Tuesday, February 15, 2011

Day #6

Rach brought this video to my attention yesterday:



After I saw this I decided to go back to a spoken word record I've had lying around for a while, but never listened to all the way through: The Dialect of the Black American.

Side A

Side B

I mostly had kept this around in my iTunes library because it's where a bunch of the vocal samples in Anarchist Bookstore Pt. 2 by MC Paul Barman are from.

The narrator pulls the same "translate the ghetto slang" trick towards the end of Side A, something I've seen done quite a few times with humorous intent. The narrator, however, is making the point that when such translations occur, much of the "overtones of meaning" are lost. I agree, this dialect can often be more descriptive than Scholastic English, and can better illustrate feelings, situations, expressions, etc. in ways such English is unable to do.

It is his views of how this dialect is, and how he thinks it should be, treated and integrated with education that I like the most:

"Many white Americans as well as some blacks attach a stigma to the black way of talking, rather than considering it as a rich and patterned dialect of English, with its own well-established structure. Refusal to accept this as a legitimate mode of expression has long been the practice of many educational systems. The English teacher following this practice becomes the dedicated missionary of middle class values. His vehicle is the language, and the language means Standard English. There is no disagreement that fluency in Standard English is necessary for formal communications. But the black child from the ghetto simply isn’t learning it. Actually, the teacher is short-circuiting his own goals by rejecting the kid, his culture, and his language."


And later:

"Under no condition should the speaker’s use of the dialect be considered something inferior, bad, or an indicator of his intelligence. It should simply be considered something different, which is all it is. The important thing is to keep the ghetto child talking. Respecting the guarded language of his identity and survival will open the door to his learning something new."
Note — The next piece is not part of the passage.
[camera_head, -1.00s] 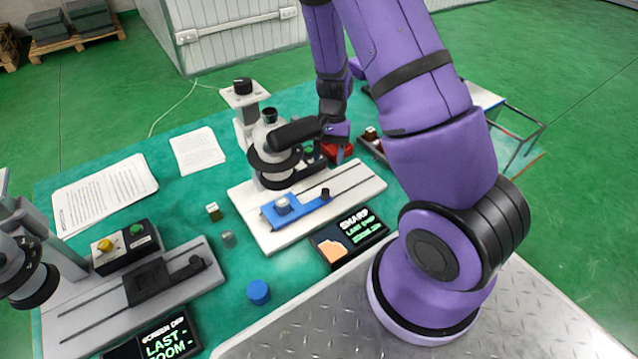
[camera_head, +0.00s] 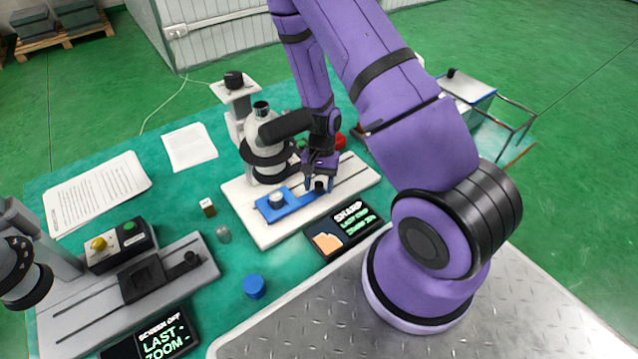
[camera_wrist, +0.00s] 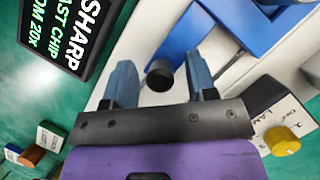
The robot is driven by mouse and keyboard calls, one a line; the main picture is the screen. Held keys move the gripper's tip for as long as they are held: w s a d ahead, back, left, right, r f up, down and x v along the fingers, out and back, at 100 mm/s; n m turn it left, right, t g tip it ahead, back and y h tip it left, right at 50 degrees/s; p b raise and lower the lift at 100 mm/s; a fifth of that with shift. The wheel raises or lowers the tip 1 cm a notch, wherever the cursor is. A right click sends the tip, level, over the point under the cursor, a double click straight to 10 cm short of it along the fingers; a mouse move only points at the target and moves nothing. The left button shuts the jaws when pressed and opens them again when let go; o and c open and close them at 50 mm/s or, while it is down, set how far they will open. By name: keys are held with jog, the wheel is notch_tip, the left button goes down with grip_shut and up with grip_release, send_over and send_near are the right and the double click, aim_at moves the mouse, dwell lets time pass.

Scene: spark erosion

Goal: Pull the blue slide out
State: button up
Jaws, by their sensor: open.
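The blue slide (camera_head: 285,206) lies on the white base plate of the microscope, with a small grey-white round piece on its left part. A black knob (camera_head: 319,187) stands at its right end. In the wrist view the blue slide (camera_wrist: 178,42) is at the top and the black knob (camera_wrist: 160,75) stands between my fingers. My gripper (camera_head: 319,184) is open around the knob, with a finger on each side and gaps between; it also shows in the wrist view (camera_wrist: 161,80). Whether the fingertips reach down to the plate I cannot tell.
The microscope (camera_head: 263,140) stands just behind the slide. A black screen (camera_head: 343,227) reading "SHARP" lies in front of the plate. A second stage (camera_head: 145,285), a blue cylinder (camera_head: 254,286) and paper sheets (camera_head: 97,192) are to the left.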

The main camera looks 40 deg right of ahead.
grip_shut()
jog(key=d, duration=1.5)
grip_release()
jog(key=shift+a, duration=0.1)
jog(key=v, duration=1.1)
And look, I'm not saying I don't find this stuff funny (shit, on my first post on this blog I linked to "A Charlie Brown Kwanzaa" for chrissakes). I just think the narrator makes some great points about the importance and substance of "the black dialect". Plus it's a fantastic spoken word record. Never fear, I'll get back to expressing White Guilt through The Boondocks or some shit now.
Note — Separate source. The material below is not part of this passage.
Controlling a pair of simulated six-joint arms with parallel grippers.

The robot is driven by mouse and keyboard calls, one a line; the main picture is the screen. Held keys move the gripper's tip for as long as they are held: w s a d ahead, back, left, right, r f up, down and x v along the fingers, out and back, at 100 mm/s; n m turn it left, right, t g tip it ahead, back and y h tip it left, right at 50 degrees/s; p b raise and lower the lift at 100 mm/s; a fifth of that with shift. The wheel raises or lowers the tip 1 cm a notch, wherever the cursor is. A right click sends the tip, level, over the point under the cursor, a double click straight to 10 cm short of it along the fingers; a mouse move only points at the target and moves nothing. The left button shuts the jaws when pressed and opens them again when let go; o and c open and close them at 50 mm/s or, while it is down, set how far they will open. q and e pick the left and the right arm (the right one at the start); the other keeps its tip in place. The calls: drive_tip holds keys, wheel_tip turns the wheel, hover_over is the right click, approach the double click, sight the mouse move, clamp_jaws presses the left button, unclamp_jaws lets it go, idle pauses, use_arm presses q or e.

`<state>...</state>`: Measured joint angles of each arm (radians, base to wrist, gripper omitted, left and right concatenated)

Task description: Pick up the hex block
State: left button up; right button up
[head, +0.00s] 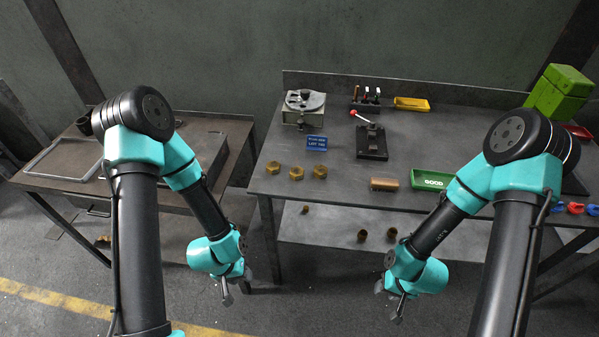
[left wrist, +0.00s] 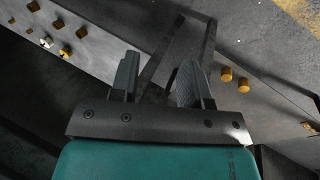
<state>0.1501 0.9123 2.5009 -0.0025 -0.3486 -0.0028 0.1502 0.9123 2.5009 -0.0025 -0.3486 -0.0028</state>
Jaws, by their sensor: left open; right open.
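Three brass hex blocks stand in a row near the front left of the right-hand table: a left one (head: 272,168), a middle one (head: 296,173) and a right one (head: 320,171). I cannot tell which one the task means. My left gripper (head: 237,287) is open and empty, hanging low in front of the tables, well short of the blocks. Its two fingers show apart in the left wrist view (left wrist: 158,66), with small brass pieces off to the upper left. My right gripper (head: 390,302) is open and empty, low in front of the right-hand table.
A copper-coloured cylinder (head: 384,184) lies beside a green GOOD tray (head: 432,181). A grey round-topped device (head: 304,107) is at the back. Several brass pieces lie on the lower shelf (head: 335,228).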

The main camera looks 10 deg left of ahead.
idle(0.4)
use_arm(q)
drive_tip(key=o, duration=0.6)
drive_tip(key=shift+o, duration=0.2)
Hope you guys called up your old earths to tell them you love them yesterday.

3 comments:

Blaze said...

I agree. Dialects make the cultural landscape more interesting. And more importantly, supercomputers can't understand them. So called "ghetto slang" may be a crucial weapon in the fight to save humanity from the impending robot takeover.

palejoe said...

Ya'll should listen to that link to the Anarchist Bookstore part 1 (and part 2 if you can find it).

Aside from being a dope track with good production and yes, a kind of annoying rapper, it's about our very own Internationalist Books down on Franklin St. by the head shop and handjob parlor.

palejoe said...

Oh snap that's a link to part 2. Better edit that shit, Seth.